Input records:
+++++
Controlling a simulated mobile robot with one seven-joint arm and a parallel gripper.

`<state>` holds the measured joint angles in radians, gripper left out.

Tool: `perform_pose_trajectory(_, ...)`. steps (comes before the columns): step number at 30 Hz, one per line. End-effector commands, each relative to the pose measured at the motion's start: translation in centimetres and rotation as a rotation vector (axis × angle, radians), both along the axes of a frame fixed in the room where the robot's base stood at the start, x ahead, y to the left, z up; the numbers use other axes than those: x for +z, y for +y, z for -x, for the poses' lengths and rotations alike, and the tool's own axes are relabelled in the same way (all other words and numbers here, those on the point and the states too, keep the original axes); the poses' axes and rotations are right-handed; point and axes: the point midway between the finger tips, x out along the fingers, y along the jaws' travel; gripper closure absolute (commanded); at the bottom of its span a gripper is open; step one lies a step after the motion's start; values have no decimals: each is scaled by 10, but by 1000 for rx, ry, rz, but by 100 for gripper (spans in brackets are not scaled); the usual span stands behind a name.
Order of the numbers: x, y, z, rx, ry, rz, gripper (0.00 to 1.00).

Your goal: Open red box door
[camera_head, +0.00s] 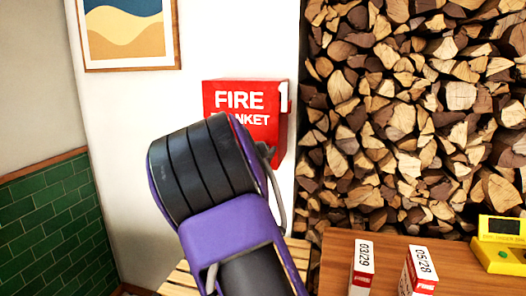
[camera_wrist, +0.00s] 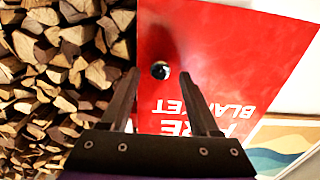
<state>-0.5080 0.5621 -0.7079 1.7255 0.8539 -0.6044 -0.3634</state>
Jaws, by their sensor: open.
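The red box (camera_head: 240,98) is mounted on the white wall in the head view, with white lettering reading FIRE and part of BLANKET. Its front looks shut, and my arm covers its lower part. In the wrist view the red front (camera_wrist: 215,45) appears upside down and close. A small round knob (camera_wrist: 160,70) with a dark centre shows on it. My gripper (camera_wrist: 160,77) is open, with one finger on each side of the knob in the picture. I cannot tell whether the fingers touch it. In the head view the gripper is mostly hidden behind my purple and black arm.
Stacked firewood (camera_head: 420,110) fills the wall right of the box. A wooden table (camera_head: 335,262) at lower right holds two red-and-white cartons (camera_head: 362,268) (camera_head: 420,272) and a yellow device (camera_head: 499,245). A framed picture (camera_head: 128,35) hangs upper left.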

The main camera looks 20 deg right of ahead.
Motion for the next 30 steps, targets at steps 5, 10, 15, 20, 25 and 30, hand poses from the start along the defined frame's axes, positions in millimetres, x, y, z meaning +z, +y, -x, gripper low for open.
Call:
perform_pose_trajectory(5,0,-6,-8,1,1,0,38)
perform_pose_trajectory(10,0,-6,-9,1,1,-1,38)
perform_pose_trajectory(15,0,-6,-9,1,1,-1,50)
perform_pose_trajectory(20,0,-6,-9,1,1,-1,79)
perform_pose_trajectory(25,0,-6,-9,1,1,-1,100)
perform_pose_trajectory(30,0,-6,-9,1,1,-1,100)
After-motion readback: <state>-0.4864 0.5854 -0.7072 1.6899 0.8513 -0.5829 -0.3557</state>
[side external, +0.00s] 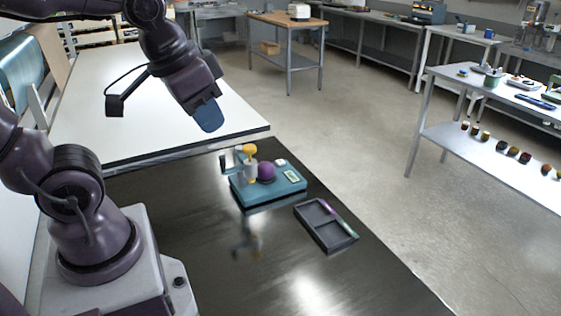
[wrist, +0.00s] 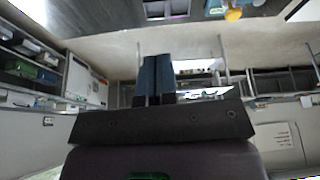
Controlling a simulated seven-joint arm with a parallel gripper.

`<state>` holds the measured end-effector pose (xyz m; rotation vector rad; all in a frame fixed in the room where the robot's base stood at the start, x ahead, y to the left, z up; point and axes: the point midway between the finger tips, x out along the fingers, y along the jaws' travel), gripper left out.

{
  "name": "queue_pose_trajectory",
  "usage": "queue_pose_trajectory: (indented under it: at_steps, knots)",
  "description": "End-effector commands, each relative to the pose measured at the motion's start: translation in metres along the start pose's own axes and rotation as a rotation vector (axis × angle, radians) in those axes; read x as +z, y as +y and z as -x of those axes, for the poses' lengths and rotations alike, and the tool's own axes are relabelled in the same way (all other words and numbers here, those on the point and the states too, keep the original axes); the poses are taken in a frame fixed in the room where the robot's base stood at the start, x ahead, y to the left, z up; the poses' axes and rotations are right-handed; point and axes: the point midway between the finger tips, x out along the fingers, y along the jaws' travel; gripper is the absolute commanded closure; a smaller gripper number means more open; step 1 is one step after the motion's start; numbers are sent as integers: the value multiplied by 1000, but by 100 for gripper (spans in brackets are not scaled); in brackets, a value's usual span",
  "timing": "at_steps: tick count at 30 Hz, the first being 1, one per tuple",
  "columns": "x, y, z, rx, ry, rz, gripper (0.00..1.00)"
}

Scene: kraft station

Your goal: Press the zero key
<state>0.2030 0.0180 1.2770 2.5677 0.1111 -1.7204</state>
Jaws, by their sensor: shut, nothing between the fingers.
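A teal device (side external: 285,190), which looks like a scale, sits on the dark table. A purple ball (side external: 266,171) and a grey piece with a yellow knob (side external: 249,149) are on it. A small pale panel (side external: 292,176) and a white block (side external: 281,162) show on its right side; I cannot make out a zero key. My gripper (side external: 208,117) is high above and to the left of the device, its blue fingers shut and empty.
A dark tray (side external: 318,228) with a purple and green pen-like item (side external: 338,216) lies right of the device. A white table (side external: 110,118) stands behind the dark table (side external: 215,275). The dark table's front is clear. Shelves and workbenches are farther back.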

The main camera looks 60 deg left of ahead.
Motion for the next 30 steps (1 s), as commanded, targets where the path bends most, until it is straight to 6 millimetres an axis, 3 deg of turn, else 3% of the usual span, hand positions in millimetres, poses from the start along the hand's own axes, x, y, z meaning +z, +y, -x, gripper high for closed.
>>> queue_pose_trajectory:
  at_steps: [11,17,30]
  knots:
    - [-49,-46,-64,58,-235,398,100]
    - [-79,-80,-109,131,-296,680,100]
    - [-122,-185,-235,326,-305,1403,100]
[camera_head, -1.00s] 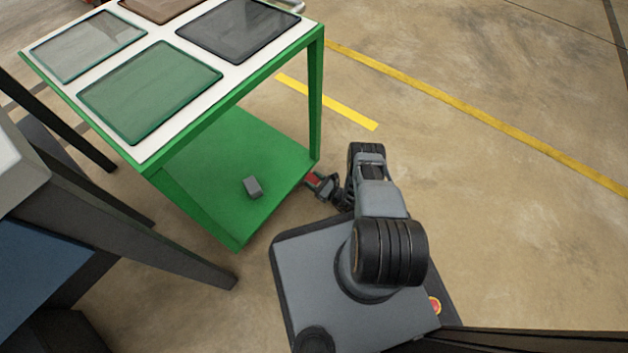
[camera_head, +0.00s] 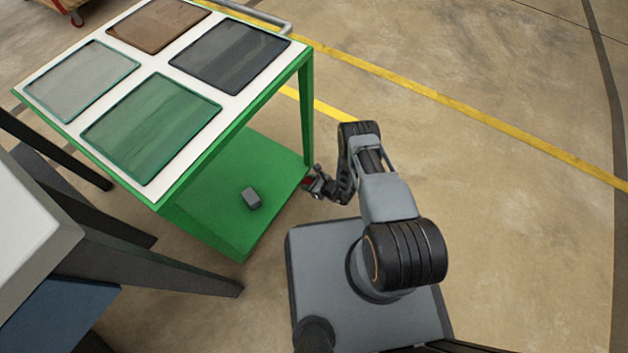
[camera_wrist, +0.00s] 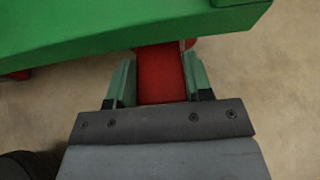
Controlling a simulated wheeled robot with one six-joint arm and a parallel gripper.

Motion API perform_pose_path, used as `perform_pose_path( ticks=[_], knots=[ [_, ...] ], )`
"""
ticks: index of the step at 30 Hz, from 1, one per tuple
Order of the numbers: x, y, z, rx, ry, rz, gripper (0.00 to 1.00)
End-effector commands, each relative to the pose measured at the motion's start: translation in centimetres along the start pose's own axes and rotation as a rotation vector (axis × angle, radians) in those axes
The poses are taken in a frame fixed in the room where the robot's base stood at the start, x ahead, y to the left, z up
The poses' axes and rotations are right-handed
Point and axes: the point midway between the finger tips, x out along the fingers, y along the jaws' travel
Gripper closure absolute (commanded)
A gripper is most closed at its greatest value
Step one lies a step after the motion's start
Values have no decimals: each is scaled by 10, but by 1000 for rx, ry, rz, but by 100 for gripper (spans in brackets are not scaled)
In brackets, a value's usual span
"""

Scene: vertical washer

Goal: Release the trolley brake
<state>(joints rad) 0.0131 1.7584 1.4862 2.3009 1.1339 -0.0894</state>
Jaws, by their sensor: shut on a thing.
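The green trolley (camera_head: 245,195) stands left of my arm, with a white top and a green lower shelf. My gripper (camera_head: 312,184) is low at the shelf's near right corner. In the wrist view, my gripper (camera_wrist: 160,80) has its two greenish fingers on either side of a red brake pedal (camera_wrist: 160,72) under the green shelf edge (camera_wrist: 130,25). The gripper is shut on the pedal. The pedal's far end is hidden beneath the shelf. Only a little red shows at the fingers in the head view.
Several trays lie on the trolley top, one of them green (camera_head: 150,128). A dark-legged table (camera_head: 35,235) stands at the left. The floor (camera_head: 500,230) to the right is clear, with yellow lines.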

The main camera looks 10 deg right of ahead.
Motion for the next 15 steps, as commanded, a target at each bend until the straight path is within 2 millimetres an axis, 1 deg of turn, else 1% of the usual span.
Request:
+++++
Stated task:
Pick out the lines that contain "rotations" and copy them.

Solution for this problem:
Tool: `perform_pose_trajectory(_, ...)`. steps (comes before the columns): step number at 30 Hz, one per line. End-effector commands, each relative to the pose measured at the motion's start: translation in centimetres and rotation as a rotation vector (axis × angle, radians), both along the axes of a frame fixed in the room where the robot's base stood at the start, x ahead, y to the left, z up; the numbers use other axes than those: x for +z, y for +y, z for -x, for the poses' lengths and rotations alike, and the tool's own axes are relabelled in the same way (all other words and numbers here, those on the point and the states too, keep the original axes); the poses' axes and rotations are right-handed; point and axes: the point midway between the finger tips, x out along the fingers, y along the jaws' travel; gripper closure absolute (commanded); at the bottom of its span a gripper is open; step one lies a step after the motion's start; values have no decimals: each is scaled by 10, but by 1000 for rx, ry, rz, but by 100 for gripper (spans in brackets are not scaled); the usual span stands behind a name.
  "description": "End-effector commands, each relative to the pose measured at the motion's start: translation in metres along the start pose's own axes and rotation as a rotation vector (axis × angle, radians) in those axes; read x as +z, y as +y and z as -x of those axes, for the poses' lengths and rotations alike, and the tool's own axes are relabelled in the same way (all other words and numbers here, those on the point and the states too, keep the original axes); the poses are taken in a frame fixed in the room where the robot's base stood at the start, x ahead, y to the left, z up; the poses' axes and rotations are right-handed; point and axes: the point midway between the finger tips, x out along the fingers, y along the jaws' travel; gripper is the absolute commanded closure; a smaller gripper number means more open; step 1 is one step after the motion's start; numbers are sent as integers: the value multiplied by 1000, but by 100 for gripper (spans in brackets are not scaled); in brackets, a value's usual span",
The poses' axes and rotations are right-handed

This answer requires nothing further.